* Robot task records
* Begin *

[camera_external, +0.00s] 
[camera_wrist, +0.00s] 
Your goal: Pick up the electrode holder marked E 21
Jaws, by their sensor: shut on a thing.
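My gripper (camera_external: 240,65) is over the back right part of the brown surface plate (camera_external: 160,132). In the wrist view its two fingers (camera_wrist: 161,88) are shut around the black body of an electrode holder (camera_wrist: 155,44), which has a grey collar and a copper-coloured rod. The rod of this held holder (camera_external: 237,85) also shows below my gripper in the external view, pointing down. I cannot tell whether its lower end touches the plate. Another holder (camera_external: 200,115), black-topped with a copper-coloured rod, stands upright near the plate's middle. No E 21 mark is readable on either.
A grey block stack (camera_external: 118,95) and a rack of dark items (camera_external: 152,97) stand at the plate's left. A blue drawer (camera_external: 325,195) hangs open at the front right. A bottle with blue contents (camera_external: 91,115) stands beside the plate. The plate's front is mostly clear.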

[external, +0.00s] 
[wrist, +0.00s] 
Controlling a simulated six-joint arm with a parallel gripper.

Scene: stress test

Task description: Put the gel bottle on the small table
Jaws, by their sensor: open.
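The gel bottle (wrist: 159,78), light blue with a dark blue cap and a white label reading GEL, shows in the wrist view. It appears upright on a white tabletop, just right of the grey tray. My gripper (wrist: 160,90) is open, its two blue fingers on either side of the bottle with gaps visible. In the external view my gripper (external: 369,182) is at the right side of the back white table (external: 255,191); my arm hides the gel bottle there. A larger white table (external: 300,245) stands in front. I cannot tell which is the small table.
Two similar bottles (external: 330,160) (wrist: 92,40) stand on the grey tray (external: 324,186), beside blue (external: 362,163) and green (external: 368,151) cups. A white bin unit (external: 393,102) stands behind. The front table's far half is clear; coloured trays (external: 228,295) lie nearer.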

* End *
* Begin *

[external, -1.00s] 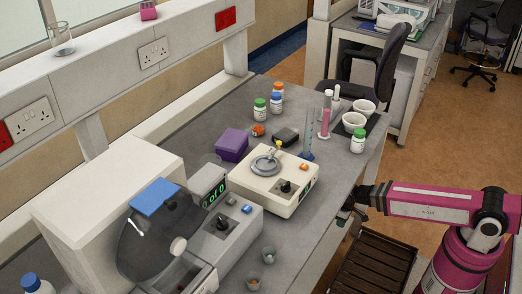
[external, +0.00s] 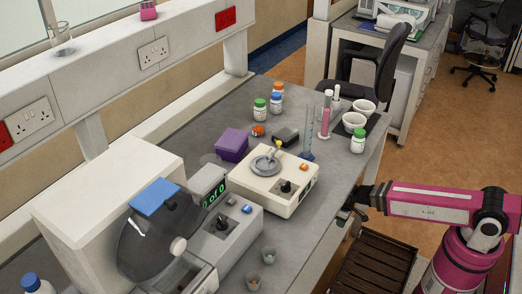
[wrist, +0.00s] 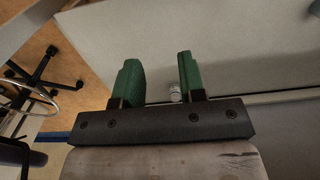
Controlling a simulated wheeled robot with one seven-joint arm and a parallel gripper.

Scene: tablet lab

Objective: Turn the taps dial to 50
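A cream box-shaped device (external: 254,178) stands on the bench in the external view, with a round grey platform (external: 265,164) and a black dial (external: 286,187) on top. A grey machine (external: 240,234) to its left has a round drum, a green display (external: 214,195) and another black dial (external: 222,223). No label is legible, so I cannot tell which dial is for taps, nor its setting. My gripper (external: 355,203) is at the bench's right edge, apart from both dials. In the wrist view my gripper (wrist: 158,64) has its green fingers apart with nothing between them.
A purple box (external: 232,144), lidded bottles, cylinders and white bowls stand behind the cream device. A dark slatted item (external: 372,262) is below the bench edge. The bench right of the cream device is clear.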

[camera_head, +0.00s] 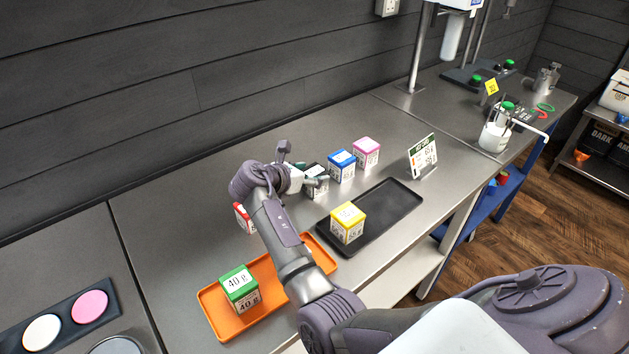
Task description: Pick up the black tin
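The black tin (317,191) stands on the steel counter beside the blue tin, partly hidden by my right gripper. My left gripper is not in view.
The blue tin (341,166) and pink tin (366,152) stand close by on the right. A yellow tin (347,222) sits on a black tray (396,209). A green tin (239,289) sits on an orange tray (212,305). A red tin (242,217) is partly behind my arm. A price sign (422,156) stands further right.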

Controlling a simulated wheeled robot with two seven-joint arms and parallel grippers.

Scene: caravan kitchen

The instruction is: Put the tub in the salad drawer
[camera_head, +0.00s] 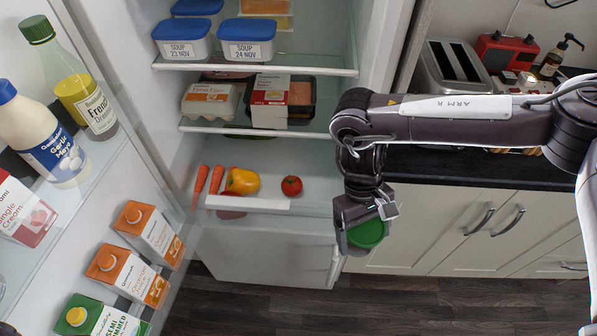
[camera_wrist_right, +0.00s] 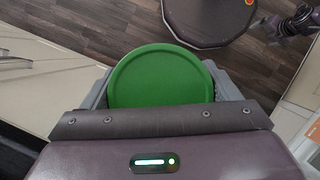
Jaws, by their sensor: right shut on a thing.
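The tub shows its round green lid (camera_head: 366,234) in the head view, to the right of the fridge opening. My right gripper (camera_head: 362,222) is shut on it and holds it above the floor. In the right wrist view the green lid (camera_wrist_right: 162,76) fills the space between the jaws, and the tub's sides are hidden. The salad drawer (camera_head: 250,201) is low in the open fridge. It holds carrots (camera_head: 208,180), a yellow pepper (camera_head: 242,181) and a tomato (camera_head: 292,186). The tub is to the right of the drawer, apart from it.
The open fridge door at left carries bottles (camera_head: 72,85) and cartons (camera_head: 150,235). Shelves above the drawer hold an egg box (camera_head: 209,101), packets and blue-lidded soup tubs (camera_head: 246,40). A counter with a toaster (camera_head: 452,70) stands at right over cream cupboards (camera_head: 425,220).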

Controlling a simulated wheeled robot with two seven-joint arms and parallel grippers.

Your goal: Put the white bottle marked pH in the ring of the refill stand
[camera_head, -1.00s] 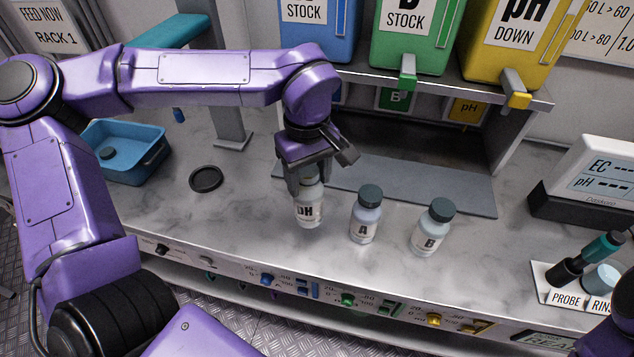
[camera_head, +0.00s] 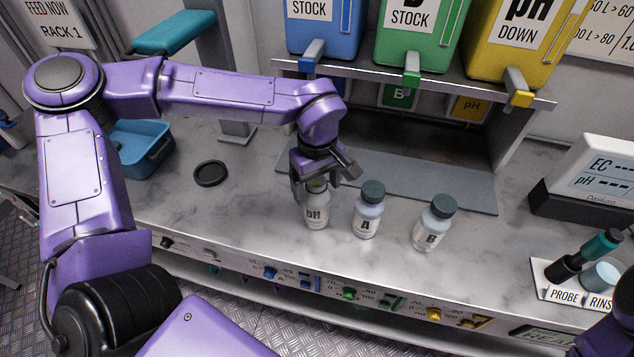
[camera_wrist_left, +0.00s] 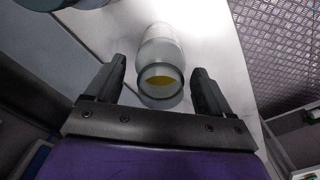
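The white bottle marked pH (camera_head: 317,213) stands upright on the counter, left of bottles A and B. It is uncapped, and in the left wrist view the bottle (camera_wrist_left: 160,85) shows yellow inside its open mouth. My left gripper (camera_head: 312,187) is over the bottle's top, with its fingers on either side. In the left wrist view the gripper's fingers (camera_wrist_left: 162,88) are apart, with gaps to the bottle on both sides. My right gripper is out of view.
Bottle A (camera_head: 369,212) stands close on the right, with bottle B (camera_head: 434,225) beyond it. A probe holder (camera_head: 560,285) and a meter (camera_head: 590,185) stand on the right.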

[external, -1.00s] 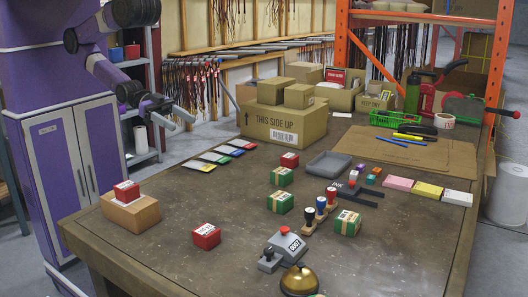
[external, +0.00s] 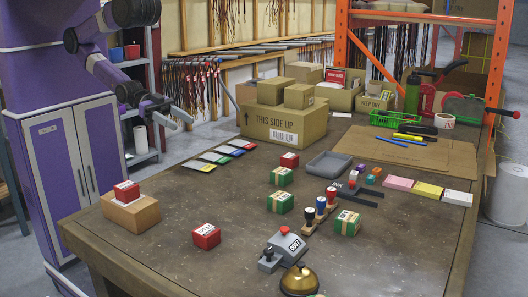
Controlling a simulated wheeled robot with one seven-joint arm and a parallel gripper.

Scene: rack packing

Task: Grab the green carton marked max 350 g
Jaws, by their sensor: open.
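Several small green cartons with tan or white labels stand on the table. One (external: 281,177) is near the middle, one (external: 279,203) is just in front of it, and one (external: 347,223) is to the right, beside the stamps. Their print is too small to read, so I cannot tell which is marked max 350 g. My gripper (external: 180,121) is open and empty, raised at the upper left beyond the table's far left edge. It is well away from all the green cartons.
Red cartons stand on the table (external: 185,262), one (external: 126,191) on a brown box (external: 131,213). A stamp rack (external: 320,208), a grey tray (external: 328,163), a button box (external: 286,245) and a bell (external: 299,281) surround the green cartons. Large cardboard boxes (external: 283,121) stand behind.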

* End *
* Begin *

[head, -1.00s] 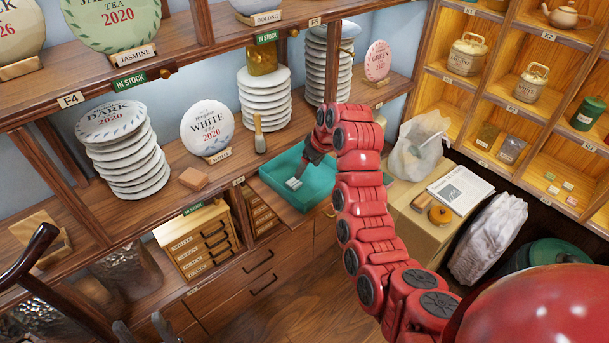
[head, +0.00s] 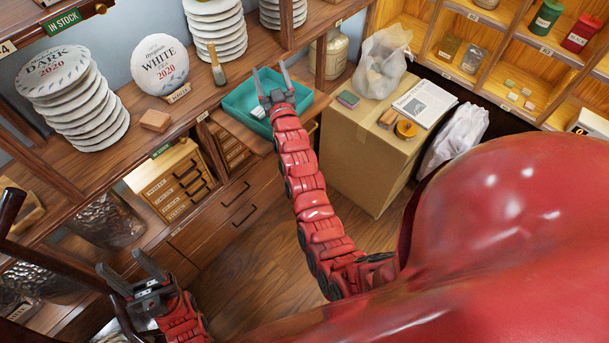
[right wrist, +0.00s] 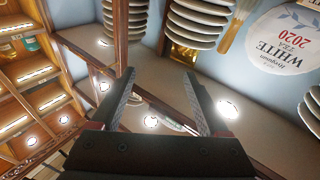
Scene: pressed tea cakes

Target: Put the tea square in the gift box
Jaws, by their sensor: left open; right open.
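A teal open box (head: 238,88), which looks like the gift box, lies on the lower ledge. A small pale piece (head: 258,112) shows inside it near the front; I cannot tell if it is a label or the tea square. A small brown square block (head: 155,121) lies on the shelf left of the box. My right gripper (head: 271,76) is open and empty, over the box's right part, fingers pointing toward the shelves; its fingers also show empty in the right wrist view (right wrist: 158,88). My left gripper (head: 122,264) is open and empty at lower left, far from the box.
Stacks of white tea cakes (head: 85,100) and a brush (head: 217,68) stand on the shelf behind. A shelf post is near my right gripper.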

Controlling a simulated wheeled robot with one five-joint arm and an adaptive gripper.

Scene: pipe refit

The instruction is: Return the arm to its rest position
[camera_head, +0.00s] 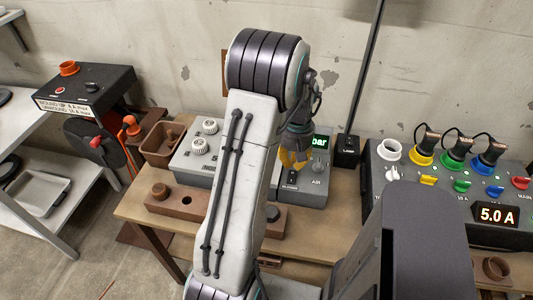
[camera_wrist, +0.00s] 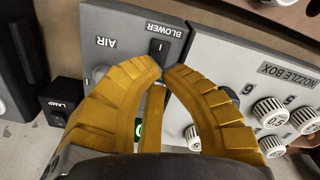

* End *

* EXERCISE
Go through the material above and copy each line that has the word "instruction".

* CORRECT OUTPUT
The instruction is: Put the tub in the salad drawer
The instruction is: Return the arm to its rest position

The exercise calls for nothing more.